A Fulani pulling money out a purse at a market.
Fulani on a buying spree at Katsina market. Note leather pouch. His leather “shorts” and the blanket on his shoulder indicate that he is a “working” cattleherder just passing through.

Migratory groups are usually composed of 10 to 20 families each possessing 20 to 40 head of cattle; they travel an average distance from base camp of about 180 miles. If the pace of travel southwards is usually a leisurely one with stops at favorable places, the return to the north at the start of the rains is often more precipitate so as to avoid the crossing of swollen rivers and waterlogged swamps. In the course of the five to six months’ journey, temporary camps are established usually near a pagan village. Provisional shelters are built by the women from a frame of bamboo or other lightweight wood that is carried on the back of one of the bulls, together with some basic kitchen utensils. Arriving at a suitable campsite, the frame is set up covered with grasses or leaves except for a small door opening on the west side, where the herd is traditionally kept in a fallow field with waste vegetation from the last harvest. It is customary to light a fire from twigs of “geloki” (Guiero senegolensis) which helps to keep the flies away. The occupation of such pasture is usually with the assent of the owner who values the manure that ac­cumulates on his field and who sometimes pays with money or barter for the privilege of keeping the cattle on his land. A major problem for the Fulani herder is to find reasonably tsetse-free water courses—daily care of the herd may last well into the evening.

While in camp, the Fulani women are responsible for the milking of the cows and for the processing of various dairy products. Profits from the sale of these products at the local market are used by the women to run the household. The care of the livestock, all belonging to the husband except for a few cattle owned by the wife and derived from an original gift from her father at the birth of her first child, is the responsibility of the men who also pay the per head government tax. The number of cattle owned by each taxpayer is established during a yearly census carried out by a government official. The evasion of taxation is one of the major concerns of the Fulani husband. Great dexterity and imagina­tion are exerted to achieve this goal, the whole matter being accepted by both sides as a test of wits displayed with great determination and ingenuity. One of the methods is to add a number of one’s cattle to the herd of a friend-conspirator that has already been counted; another, to hide part of the herd in a dense, little visited patch of forest. Although he may not know the exact number of animals in his herd, the Fulani recognizes each individual by a given name that describes external characteristics of hide color and pattern, shape and size of horns and the animal’s pedigree. His knowledge often extends to that of the herd of his neighbors.

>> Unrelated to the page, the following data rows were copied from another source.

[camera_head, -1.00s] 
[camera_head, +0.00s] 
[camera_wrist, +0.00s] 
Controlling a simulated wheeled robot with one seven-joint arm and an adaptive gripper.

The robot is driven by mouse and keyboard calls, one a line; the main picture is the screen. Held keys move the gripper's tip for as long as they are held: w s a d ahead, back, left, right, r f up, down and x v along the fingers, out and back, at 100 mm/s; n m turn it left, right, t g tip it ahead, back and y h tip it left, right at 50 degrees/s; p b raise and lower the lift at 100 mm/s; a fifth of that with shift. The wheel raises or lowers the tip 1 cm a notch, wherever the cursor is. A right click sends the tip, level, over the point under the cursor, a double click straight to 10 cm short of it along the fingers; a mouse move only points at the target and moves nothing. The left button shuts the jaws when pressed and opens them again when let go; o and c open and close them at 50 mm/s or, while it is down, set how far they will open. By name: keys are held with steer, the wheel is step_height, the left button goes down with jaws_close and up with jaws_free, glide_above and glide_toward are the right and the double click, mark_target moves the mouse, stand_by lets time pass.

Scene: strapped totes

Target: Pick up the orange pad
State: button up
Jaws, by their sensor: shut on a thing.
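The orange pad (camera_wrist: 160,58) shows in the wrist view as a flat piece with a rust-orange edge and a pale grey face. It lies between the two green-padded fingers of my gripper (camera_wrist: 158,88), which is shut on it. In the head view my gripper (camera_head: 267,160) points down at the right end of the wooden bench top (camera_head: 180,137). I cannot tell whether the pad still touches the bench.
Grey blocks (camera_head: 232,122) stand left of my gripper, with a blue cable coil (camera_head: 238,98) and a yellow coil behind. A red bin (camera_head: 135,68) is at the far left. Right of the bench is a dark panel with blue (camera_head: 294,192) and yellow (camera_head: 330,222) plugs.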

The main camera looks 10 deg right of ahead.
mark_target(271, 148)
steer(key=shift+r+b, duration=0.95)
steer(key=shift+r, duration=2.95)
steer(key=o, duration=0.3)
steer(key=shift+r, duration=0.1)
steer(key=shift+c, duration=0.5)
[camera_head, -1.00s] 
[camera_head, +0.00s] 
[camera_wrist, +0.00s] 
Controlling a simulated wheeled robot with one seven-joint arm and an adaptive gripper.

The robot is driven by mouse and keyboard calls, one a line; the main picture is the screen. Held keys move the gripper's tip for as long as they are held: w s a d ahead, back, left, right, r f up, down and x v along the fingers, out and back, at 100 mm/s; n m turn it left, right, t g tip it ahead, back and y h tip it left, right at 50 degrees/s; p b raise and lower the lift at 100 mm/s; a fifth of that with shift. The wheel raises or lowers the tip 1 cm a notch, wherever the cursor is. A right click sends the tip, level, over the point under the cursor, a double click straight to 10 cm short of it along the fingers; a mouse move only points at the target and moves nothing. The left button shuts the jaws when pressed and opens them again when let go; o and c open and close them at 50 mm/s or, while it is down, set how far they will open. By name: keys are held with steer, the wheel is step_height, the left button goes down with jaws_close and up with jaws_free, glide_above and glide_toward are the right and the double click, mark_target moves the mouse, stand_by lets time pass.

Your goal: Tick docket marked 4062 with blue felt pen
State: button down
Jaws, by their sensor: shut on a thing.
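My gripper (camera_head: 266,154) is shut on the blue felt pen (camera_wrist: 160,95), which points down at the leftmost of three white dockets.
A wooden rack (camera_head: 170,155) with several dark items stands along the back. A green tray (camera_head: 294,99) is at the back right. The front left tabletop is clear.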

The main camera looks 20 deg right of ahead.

A herd of cattle walking a path amongst tall grace and trees.
Fulani cattle on their way to dry season grazing areas near Bida. Note bull in right center carrying household implements.

A Fulani women in an ornamented hairdo that culminates in a horn shape protruding from the back of her head, draped in beads, she also wears a headscarf or hat.
Highly ornamented hairdo of a Fulani woman, with buttons, beads, bangles and coins (some very rare). Note mottled tattoo on cheek.

The non-nomadic or city Fulani also possess cattle but these are herded by hired hands at pastures in the vicinity of the town. While cows of the nomadic Fulani are milked exclusively by women, those owned by the city-dwelling Fulani are milked by men.

Besides a yearly migration, certain Fulani groups are known to have undertaken long-distance and permanent moves. These may take several years to accomplish. One such permanent migration started in 1932 from Jos and ended in Adamawa near the Cameroun border, 600 km. away, where it arrived in 1935. The reason for such a break-away migration must be sought in the independent character of the Fulani who do not accept intervention in their affairs or tolerate direc­tives from local authorities. Another reason is the search for better pastures and conditions for their livestock.

The Fulani family depends for its sub­sistence upon its herd, whose health and effective increase is subject to the care and pastoral skill of the family. Cattle are a prized possession and capital investment, sold only to meet the need for cash on occasions of extraordinary expenses and payment of taxes. Slaughter for meat is done only on ceremonial and ritual occasions.

Portrait of a Fulani woman, her hair in coils, wearing a headband.
A Fulani woman (probably mixed Kanuri) at Maiduguri market.

Fulani families are grouped into agnatic lineage clans established as a result of a system of preferred cousin marriages. The clan has a leader selected by acclamation based upon patrilineal descent, age and prosperity. Marriage between nomadic and settled Fulani is rare, even more rare between Fulani and non-Fulani. An exception is that in northeast Nigeria the long co-existence of Fulani with Kanuri has fostered inter­marriage between Fulani men and Kanuri women but very seldom between Fulani women and Kanuri men.

Betrothal arrangements between children when still young are customary. At marriage age, as early as 17 for the boy, 14 for the girl, the arrangement, if confirmed by both parties, is sealed by the gift of a bull from the boy’s father to the girl’s father, the animal being slaughtered and eaten. Other gifts follow at the occasion of festivals. The marriage is concluded by simple request of the boy’s parents, sometimes made more official through the reading from the “fatika” by a learned man or by the camp leader.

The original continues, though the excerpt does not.